Stated task. Return, character for character, the lines from the one bearing "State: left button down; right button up" through the end of the material. Omit everything before that line.

== Dataset section

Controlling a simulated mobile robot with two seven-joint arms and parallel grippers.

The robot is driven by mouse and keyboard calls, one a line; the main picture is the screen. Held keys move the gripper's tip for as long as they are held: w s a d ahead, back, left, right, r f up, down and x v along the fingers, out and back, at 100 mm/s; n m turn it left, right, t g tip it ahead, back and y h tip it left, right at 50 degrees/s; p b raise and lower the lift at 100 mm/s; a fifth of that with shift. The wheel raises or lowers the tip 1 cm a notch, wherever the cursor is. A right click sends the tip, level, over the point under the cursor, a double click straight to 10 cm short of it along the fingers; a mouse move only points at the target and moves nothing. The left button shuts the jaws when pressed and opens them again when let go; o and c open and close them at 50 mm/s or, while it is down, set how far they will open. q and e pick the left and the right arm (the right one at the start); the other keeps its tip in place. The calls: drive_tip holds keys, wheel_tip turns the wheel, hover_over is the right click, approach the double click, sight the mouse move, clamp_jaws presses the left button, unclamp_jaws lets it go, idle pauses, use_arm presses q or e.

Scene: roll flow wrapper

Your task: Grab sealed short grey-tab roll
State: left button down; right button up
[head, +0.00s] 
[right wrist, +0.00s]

====

Correct result.
State: left button down; right button up
[head, +0.00s] 
[right wrist, +0.00s]

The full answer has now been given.